ELLICOTT CITY, Md. - Another day of cleanup. Another day of broken hearts in Ellicott City as business owners wonder whether or not to rebuild in a city that was trying to do just that after 2016’s devastating flooding.
Mark Hemmis owns the Phoenix Emporium on Mainstreet. It was destroyed in 2016. Sunday it was destroyed again. Leaders are working around the clock to help, but the pain remains.
"It's pretty catastrophic damage," said Hemmis.
"The windows blew out and the water trapped in the building whirlpooled around for awhile," he continued.
Broken chairs remain where the decades' old bar used to host its regulars.
"It tore up everything. The bar, the wood partition, all the tables, and chairs. Most of it is all gone," said Hemmis.
County leaders opened shelters and other sites to help residents. About 400 home and business owners were taken to Main Street Tuesday to gather valuables and assess the damage. Hemmis was one of them and remembers the day he reopened.
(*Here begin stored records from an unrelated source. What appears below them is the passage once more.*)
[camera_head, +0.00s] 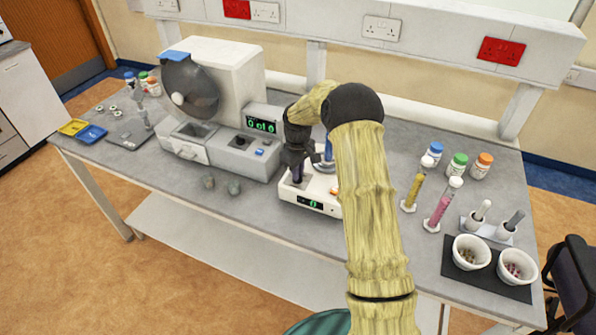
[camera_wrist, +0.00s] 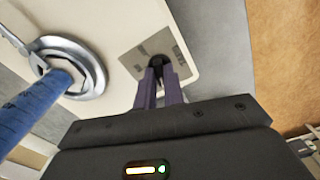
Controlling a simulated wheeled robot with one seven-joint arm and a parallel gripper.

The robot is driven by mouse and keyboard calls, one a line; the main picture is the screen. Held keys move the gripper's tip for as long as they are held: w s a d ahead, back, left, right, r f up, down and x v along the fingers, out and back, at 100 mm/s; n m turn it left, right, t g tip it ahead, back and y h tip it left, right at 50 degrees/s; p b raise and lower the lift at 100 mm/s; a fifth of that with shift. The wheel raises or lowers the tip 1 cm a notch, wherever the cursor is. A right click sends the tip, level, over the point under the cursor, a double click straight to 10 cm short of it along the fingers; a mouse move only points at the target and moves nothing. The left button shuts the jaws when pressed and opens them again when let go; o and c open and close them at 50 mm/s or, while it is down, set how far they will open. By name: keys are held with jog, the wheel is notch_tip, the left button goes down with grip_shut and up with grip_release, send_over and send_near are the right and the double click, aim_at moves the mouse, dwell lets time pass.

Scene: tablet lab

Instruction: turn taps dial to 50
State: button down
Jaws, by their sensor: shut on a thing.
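The taps dial (camera_wrist: 158,66) is a small black knob on a grey printed panel at the corner of a white machine. In the wrist view my gripper (camera_wrist: 160,84) has its two purple fingers closed on the dial from either side. The panel's print is too blurred to read, and the fingers hide part of the dial. In the head view my gripper (camera_head: 298,178) points down at the left end of the white machine (camera_head: 290,193), whose green front display (camera_head: 311,204) reads 0.
A blue cylinder (camera_wrist: 35,108) stands in a metal ring (camera_wrist: 82,58) beside the dial. A large tester (camera_head: 232,75) with a "0 of 0" display is left of the machine. Measuring cylinders (camera_head: 414,190), bottles (camera_head: 457,163) and mortars (camera_head: 471,251) stand to the right.

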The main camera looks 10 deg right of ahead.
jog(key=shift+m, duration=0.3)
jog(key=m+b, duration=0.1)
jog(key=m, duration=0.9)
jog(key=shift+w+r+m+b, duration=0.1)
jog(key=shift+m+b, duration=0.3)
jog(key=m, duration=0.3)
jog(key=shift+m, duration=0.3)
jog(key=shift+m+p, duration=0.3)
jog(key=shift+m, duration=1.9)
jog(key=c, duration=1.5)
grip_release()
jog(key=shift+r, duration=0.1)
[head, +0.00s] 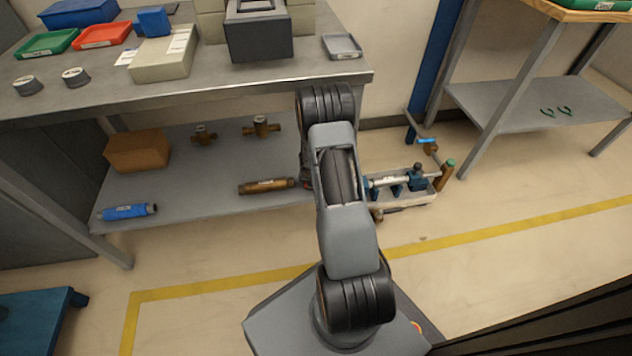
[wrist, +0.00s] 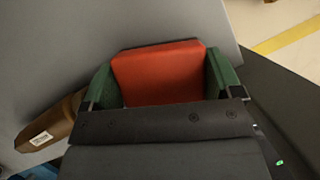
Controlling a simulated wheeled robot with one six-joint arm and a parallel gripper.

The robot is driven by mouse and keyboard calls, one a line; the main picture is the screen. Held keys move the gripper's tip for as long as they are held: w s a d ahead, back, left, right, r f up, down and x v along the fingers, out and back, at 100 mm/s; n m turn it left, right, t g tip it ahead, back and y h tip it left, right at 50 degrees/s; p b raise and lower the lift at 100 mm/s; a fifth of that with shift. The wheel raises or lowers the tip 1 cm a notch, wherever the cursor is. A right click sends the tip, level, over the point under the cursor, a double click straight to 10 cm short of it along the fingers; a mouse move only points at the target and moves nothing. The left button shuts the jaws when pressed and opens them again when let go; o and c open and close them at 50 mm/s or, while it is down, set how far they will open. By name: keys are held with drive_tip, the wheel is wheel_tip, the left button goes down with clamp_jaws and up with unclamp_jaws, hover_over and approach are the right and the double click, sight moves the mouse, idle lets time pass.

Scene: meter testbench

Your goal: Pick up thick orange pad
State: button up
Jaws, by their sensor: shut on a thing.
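The thick orange pad (wrist: 158,78) fills the space between the green-lined fingers of my gripper (wrist: 160,86) in the wrist view. My gripper is shut on it, with a finger against its left and right sides. The pad's near part is hidden behind the dark gripper body. Beneath it is a grey surface, which seems to be the lower shelf; I cannot tell whether the pad touches it. In the head view my arm hides the gripper and the pad.
A brown cylinder (head: 265,186) with a label lies on the lower shelf (head: 200,205), left of my arm; it also shows at the left of the wrist view (wrist: 52,122). The bench top (head: 215,88) overhangs this shelf.

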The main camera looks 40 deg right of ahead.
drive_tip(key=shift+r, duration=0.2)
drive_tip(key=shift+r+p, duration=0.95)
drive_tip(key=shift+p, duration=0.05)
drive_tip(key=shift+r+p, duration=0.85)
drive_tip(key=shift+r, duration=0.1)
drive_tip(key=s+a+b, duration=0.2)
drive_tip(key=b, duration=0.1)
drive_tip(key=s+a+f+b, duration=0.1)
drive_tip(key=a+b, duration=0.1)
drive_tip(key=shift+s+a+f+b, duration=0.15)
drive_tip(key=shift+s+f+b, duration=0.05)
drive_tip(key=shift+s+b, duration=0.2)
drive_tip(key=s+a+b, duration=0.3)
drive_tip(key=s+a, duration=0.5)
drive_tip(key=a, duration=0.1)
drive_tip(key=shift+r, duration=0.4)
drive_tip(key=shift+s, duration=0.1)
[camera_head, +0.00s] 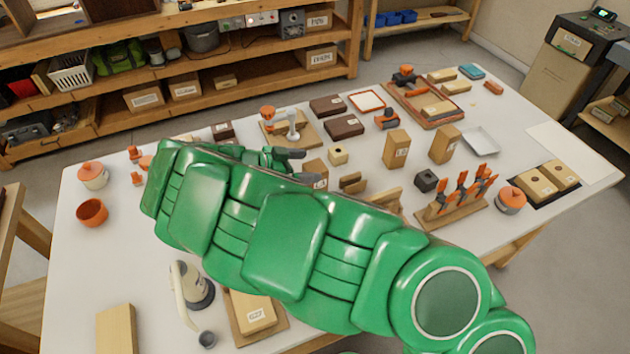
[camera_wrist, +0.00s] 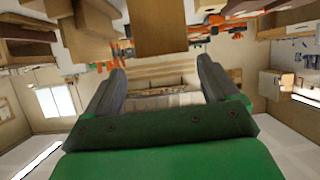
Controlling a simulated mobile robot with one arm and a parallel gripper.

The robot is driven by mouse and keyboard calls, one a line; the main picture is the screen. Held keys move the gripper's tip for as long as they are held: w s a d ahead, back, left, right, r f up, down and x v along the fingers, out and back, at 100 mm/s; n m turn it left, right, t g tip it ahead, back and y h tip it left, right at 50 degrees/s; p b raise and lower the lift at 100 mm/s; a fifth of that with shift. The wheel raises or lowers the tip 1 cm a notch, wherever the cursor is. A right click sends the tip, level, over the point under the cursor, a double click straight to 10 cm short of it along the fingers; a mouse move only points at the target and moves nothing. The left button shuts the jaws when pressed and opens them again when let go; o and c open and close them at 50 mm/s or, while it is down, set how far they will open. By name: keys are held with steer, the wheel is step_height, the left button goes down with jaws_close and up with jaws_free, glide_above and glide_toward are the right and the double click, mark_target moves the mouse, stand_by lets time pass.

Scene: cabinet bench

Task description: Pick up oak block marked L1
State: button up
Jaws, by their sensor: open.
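Several upright oak blocks with small labels stand on the white table. One oak block (camera_head: 316,168) is just beyond my fingertips, partly hidden by my gripper and arm. Two more oak blocks, a middle one (camera_head: 396,150) and a right one (camera_head: 445,145), stand farther right. The labels are too small to read surely, so I cannot tell which is L1. My gripper (camera_head: 309,165) is open, its fingers pointing right toward the nearest block. In the wrist view, which looks upside down, a brown block (camera_wrist: 160,28) shows ahead of the open, empty fingers (camera_wrist: 160,67).
A small pale block with a hole (camera_head: 338,156) and a notched wooden piece (camera_head: 353,183) are close to the nearest block. A rack with orange-handled tools (camera_head: 455,208) and a dark cube (camera_head: 426,181) stand to the right. My arm hides the table's middle.

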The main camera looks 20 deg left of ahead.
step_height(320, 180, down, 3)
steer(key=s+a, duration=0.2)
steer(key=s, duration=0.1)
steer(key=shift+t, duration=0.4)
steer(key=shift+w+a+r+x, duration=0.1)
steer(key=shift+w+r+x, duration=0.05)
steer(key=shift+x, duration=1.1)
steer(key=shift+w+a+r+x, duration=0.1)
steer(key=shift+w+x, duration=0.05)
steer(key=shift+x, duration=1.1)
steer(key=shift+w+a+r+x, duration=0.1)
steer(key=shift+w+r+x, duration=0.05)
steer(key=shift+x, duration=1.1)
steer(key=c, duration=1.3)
"We got open January 30, 2017. Six months to the day after the flood. So we’ve open about a year and quarter now."
Hemmis worries about his employees who are without a job. While County Executive Alan Kittleman worries about getting people the resources they need. About 200 hundred cars have been removed from the site. Kittleman said he’s working with state and local leaders to continue flood mitigation plans noting that this flood is worse than the July 2016 disaster. He also noted that he’s been working on a flood plan since he was elected. Now, it’s decision time for everyone.
"I'm in a better financial situation than a lot of people I believe but it’s going to tap every resource we have should we decide to rebuild," said Hemmis.
Wednesday, the county is hosting an information session Howard High School starting at 6 p.m. There will be 19 state and local agencies to help those directly affected by the flooding.